I came to the Central Coast Writers Conference to serve on a panel of editors to help teach would-be authors a few things about writing and publishing. I hope that I did that in some small ways.

But as usually happens to me in these situations, I feel like I’m the one walking away with reams of new knowledge.

It was a privilege to serve with Bonnie Britt, Cindy Chatham, Jeanette Hanscome, Jordan E. Rosenfeld and Susanne “C. S.” Lakin, all talented editors with years of experience and wisdom they were willing to share so freely.

I was grateful that so many writers were willing to share their work with me and chat for a few minutes about how they can bring their stories to life. I talked with a 12-year-old writer and an 87-year-old writer, and I spoke to writers who wanted to chronicle true stories of real-life tragedies and triumphs and to writers who were creating tales of talking animals and secretive species on another planet.
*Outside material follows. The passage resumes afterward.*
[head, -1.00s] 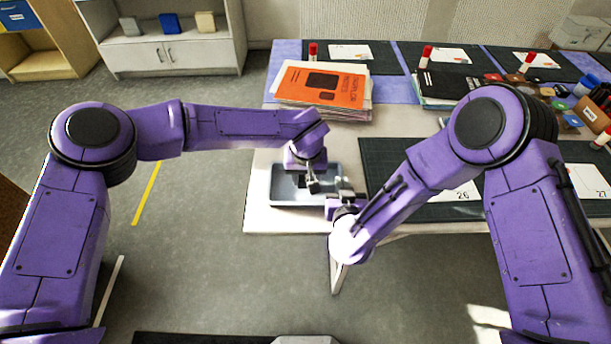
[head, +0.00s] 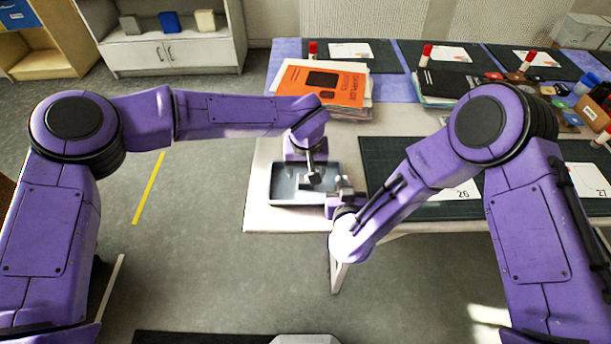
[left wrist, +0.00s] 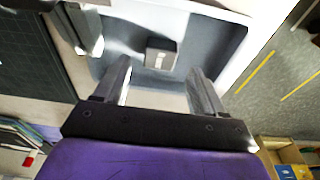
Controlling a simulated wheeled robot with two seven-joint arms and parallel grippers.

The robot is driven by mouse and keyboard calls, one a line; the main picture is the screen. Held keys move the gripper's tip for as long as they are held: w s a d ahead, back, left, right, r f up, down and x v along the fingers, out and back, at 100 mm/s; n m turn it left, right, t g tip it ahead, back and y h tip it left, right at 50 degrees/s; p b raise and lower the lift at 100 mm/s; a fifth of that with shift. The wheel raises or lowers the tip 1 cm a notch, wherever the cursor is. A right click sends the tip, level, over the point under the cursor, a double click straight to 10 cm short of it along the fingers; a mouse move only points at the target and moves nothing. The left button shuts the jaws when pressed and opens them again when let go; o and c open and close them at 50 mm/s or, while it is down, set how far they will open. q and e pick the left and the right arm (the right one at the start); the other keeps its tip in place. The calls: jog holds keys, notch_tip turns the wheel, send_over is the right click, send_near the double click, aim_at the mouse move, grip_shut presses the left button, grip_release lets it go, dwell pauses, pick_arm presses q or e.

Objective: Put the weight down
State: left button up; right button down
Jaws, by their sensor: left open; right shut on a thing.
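The weight (left wrist: 161,53), a small dark grey block with a pale mark on top, rests on the floor of the grey-blue tray (left wrist: 232,45) in the left wrist view. My left gripper (left wrist: 160,68) is open above it, with the weight showing beyond and between the fingertips, apart from them. In the head view my left gripper (head: 313,180) is over the tray (head: 285,200), and I cannot make out the weight there. My right gripper (head: 343,186) is shut on the tray's right edge. It also shows in the left wrist view (left wrist: 88,30).
An orange-topped stack of booklets (head: 320,88) lies behind the tray. A dark green mat (head: 400,160) lies to the right. The white table's (head: 258,215) left and front edges run close to the tray. Stamps and ink pads crowd the far right.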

This 29th annual conference was expertly orchestrated by Judy Salamacha, and I was fortunate enough to get a few minutes to chat with Judy and get a glimpse of her passion for the craft of writing and for this long-running conference. A phalanx of volunteers worked tirelessly to attend to the hundreds of minute details that go into making a program like this a success, and seeing how hard they worked made me grateful to play a small part.

Rebecca Rasmussen’s opening speech about “Why We Write” was delightful–especially since she had to admit that she didn’t really know why but that she knew she would continue to do it. And Joel Friedlander’s closing session reminded us all that we do judge a book by its cover, which is a very important detail to keep in mind when you are creating a cover for the words you have so carefully crafted.

I love writing and editing and the work I’m doing at eDitmore Editorial. But most days I’m working solo in my office, with only email contact with the outside world. So it’s a treat to get out and meet people face to face who are passionately interested in active voice and point of view and parallel verbs.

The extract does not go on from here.